Mrs Warren's Profession
Gate Theatre, Dublin
In so far as the “fairly presentable old blackguard of a woman” would ever let it happen, Mrs Warren’s profession here stands entirely exposed.
The backdrop for the Gate’s new production of George Bernard Shaw’s 1893 play is a sepia collage of erotica: photographic evidence of the world’s oldest profession lensed through the ages, and, more insightfully, an indication of all the women on the periphery of this disputation on liberty, capitalism and morality.
Initially, we also see a legend projected neatly on Francis O’Connor’s sparing set: “It is amazing how the grossest abuses thrive on their reputation for being old unhappy, far-off things in an age of imaginary progress.”
That is Shaw literally having the last word (it is the final line of his preface), and it spells out director Patrick Mason’s agenda, which is laudable but excessive. Stressing its artifice removes the play from the safe distance of a costume drama, but Mason underlines its contemporary relevance with such emphasis and frequency you actually suspect he doubts it.
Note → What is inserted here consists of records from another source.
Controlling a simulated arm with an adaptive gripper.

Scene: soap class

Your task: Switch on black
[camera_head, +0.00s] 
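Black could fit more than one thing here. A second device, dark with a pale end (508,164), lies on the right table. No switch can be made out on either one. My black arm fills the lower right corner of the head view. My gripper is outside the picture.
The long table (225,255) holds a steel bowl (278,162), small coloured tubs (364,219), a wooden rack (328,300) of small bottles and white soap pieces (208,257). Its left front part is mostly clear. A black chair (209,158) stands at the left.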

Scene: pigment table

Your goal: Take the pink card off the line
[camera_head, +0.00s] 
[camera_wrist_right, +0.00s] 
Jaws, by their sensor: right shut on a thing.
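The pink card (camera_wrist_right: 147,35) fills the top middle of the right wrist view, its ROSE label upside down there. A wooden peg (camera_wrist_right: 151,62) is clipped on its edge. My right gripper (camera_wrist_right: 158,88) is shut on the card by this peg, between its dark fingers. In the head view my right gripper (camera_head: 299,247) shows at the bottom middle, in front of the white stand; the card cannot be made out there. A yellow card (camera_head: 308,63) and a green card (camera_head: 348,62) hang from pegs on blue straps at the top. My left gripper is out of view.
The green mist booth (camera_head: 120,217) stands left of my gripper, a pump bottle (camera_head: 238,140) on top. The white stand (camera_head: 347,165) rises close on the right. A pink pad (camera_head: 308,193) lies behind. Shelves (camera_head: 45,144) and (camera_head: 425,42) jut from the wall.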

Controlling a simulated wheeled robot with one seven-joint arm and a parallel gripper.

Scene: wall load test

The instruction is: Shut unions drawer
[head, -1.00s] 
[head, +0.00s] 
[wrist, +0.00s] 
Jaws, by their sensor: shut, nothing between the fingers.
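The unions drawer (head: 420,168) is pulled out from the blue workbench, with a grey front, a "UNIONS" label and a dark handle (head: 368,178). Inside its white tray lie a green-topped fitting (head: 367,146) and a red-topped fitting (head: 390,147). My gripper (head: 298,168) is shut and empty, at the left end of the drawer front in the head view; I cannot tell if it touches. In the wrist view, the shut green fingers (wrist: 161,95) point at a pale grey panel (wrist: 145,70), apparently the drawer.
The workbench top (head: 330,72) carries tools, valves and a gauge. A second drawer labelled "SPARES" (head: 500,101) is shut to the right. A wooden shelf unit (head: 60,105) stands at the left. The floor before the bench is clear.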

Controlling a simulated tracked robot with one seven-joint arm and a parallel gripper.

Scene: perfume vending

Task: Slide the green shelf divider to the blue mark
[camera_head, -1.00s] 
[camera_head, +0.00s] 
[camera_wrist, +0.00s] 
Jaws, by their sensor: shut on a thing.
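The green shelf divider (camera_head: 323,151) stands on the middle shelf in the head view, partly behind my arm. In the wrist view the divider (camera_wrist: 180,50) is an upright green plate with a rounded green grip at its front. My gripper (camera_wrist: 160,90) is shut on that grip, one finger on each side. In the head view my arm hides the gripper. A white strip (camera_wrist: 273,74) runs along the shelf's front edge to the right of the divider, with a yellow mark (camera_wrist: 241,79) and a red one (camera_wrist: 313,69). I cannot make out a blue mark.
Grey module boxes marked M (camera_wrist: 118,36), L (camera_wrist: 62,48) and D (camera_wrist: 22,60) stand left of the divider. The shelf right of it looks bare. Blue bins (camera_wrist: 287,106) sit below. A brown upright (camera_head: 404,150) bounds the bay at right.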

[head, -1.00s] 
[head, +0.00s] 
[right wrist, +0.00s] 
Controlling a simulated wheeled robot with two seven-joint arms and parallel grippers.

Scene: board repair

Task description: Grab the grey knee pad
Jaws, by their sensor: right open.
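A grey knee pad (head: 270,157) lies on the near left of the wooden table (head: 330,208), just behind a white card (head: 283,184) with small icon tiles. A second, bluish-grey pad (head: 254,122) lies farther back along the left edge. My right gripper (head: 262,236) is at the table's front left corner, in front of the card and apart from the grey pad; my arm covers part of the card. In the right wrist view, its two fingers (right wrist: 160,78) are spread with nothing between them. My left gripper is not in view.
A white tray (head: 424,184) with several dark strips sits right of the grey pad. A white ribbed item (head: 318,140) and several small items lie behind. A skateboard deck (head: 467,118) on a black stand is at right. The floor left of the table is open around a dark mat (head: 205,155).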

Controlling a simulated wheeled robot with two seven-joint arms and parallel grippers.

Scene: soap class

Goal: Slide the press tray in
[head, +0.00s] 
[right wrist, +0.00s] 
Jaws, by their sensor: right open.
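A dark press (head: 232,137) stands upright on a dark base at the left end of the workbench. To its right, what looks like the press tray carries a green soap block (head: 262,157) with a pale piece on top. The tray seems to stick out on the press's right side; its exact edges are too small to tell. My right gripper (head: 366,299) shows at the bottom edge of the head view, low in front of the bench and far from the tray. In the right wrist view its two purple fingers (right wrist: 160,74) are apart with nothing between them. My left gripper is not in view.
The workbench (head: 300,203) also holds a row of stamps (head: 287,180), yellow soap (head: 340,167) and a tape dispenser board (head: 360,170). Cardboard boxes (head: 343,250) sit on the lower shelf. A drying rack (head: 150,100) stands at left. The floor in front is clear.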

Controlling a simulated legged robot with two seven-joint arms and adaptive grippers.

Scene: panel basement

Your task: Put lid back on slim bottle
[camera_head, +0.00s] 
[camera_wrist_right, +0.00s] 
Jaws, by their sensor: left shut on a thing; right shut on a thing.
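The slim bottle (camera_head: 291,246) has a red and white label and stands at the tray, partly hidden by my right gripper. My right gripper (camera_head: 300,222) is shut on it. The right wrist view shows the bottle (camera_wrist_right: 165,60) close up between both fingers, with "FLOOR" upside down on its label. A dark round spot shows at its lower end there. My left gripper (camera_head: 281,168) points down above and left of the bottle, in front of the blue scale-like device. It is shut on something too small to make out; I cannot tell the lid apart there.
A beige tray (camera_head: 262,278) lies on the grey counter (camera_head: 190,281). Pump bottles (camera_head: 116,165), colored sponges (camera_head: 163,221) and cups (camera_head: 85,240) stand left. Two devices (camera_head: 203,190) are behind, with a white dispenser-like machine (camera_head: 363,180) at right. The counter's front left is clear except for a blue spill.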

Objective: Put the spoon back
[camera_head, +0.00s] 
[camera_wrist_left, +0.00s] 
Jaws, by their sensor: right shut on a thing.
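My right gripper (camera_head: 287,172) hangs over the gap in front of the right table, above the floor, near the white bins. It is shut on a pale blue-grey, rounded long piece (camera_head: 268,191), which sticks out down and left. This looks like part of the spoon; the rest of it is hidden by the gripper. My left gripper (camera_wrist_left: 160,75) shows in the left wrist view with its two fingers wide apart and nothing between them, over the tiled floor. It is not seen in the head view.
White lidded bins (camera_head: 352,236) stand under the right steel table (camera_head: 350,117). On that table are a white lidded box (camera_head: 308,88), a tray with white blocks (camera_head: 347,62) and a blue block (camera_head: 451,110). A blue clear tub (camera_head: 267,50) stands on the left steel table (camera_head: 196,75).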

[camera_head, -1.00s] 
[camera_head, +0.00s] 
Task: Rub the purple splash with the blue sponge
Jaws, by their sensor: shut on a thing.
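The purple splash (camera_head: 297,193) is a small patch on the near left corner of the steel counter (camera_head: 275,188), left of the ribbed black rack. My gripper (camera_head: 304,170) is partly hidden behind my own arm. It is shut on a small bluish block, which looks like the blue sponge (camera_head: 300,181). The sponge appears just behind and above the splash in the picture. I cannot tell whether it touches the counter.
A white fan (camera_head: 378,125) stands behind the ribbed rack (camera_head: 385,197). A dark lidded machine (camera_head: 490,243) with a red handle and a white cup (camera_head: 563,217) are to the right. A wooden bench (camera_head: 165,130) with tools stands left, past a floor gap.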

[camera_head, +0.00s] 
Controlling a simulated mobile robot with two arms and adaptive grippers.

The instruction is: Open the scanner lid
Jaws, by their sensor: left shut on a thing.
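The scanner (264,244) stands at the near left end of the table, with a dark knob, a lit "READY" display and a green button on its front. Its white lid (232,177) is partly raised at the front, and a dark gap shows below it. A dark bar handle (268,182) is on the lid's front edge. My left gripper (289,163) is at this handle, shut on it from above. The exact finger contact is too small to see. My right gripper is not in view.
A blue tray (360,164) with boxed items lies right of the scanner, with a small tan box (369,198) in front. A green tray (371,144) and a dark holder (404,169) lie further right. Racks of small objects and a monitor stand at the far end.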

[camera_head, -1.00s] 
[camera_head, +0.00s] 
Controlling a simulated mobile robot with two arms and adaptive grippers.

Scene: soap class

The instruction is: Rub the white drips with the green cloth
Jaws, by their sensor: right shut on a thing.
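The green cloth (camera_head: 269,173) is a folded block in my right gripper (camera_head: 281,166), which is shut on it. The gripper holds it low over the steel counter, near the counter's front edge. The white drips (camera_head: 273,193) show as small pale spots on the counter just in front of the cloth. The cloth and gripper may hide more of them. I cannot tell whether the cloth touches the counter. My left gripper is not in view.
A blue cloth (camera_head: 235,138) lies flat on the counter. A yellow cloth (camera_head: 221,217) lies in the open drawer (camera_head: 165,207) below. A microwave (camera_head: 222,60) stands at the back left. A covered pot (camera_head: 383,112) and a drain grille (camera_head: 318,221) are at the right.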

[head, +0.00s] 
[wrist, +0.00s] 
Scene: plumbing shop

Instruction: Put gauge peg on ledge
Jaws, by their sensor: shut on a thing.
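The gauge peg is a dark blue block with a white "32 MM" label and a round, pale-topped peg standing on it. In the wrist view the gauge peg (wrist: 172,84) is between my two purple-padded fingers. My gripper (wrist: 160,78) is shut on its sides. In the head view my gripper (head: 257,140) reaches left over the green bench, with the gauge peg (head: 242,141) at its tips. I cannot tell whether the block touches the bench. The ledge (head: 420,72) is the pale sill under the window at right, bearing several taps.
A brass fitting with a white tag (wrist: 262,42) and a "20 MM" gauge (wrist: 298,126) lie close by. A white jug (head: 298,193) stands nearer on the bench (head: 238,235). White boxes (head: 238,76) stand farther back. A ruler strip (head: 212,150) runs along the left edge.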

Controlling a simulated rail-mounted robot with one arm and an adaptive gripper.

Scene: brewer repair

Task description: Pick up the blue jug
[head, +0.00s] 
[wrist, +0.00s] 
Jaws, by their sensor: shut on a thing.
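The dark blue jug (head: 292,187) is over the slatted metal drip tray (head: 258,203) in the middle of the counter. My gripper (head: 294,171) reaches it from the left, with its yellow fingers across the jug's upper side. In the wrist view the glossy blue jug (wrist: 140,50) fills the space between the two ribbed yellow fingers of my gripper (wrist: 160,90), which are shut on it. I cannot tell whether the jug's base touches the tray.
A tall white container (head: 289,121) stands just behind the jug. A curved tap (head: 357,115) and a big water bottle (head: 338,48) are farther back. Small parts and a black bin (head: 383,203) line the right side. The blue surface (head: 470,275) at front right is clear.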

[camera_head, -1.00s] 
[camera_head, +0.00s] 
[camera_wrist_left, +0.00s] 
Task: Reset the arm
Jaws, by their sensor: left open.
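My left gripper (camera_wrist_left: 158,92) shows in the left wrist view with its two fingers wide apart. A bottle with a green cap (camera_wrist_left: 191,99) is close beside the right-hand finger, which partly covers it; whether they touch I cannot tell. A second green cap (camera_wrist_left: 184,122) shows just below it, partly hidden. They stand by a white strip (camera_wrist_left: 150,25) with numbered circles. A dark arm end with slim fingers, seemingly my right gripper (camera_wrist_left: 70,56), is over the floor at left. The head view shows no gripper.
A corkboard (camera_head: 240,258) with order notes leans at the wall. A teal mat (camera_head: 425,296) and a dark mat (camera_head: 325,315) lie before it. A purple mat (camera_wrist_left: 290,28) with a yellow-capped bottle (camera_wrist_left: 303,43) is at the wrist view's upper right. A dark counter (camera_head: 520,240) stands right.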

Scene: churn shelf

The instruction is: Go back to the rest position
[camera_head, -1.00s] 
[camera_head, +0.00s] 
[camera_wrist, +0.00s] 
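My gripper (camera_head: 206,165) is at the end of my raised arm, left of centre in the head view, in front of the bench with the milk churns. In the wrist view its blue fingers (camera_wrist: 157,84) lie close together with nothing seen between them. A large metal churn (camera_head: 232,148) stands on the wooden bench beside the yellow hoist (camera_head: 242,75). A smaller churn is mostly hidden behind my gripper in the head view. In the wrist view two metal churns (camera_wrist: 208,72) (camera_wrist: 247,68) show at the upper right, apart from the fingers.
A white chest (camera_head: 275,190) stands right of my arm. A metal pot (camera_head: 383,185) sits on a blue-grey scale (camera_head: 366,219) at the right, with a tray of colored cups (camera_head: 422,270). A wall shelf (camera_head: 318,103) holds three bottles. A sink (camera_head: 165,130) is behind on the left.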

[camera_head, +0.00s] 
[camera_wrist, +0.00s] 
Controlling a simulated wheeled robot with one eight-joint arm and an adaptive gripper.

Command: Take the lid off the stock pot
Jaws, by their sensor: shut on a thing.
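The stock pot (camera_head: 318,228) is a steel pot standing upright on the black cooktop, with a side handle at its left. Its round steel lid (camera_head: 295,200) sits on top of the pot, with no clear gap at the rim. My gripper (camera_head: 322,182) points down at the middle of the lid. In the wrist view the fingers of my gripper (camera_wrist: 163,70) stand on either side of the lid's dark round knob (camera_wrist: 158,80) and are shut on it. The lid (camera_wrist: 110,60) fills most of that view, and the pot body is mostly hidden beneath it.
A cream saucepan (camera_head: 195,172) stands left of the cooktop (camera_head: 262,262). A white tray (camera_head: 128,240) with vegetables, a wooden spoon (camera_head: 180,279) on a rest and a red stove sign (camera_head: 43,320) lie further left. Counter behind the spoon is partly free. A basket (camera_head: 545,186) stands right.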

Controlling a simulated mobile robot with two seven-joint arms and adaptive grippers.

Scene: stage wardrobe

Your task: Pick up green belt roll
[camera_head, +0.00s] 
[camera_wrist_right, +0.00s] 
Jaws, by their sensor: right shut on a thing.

Take the inclusion of Shaw himself, whose commentary is broadcast over the scene changes like a DVD extra, explaining (in a decent impression by Risteárd Cooper) the play’s intentions, its original censorious reception, and a moral hypocrisy that leaves prostitution undisturbed.
Fair enough; but that’s already exhaustively present in the dialogue of the play and the additions feel hectoring.
Curiously, the tone of performance is quite separate, where Sorcha Cusack and Rebecca O'Mara are wholly invested in the roles of Warren and her daughter Vivie while staying alive to the combative ideologies they embody.
This is a play of pretence and hypocrisy. Vivie’s education and independence has been unwittingly subsidised by the exploitation of women; David Yelland’s appealingly saturnine pillar of society, Sir George Crofts, is actually Mrs Warren’s business partner; Bosco Hogan’s cagey Reverend is a sham; and Tadhg Murphy’s mischievous trilling suitor Frank is undeterred by the fact that he may be pursuing his half-sister. With its own design and performance style quite discrete, now the production itself has a dual identity.
Cusack’s warmly impressive Warren, “a good sort, but a bad lot” as Frank puts it, effortlessly finds the character’s truth in a defiantly unsentimental play. “Women have to pretend to feel a great deal that they don’t feel,” she says, although that’s true of everybody here.
Vivie, a model of individualism, may accept her mother’s argument for prostitution over the ruin of factory work, but she can’t maintain that compromise.
Like her, the production finds it hard to reconcile its two competing identities, the subversive costume drama and the earnest comment box. Long before the Warrens decide to part, it has gone its separate ways.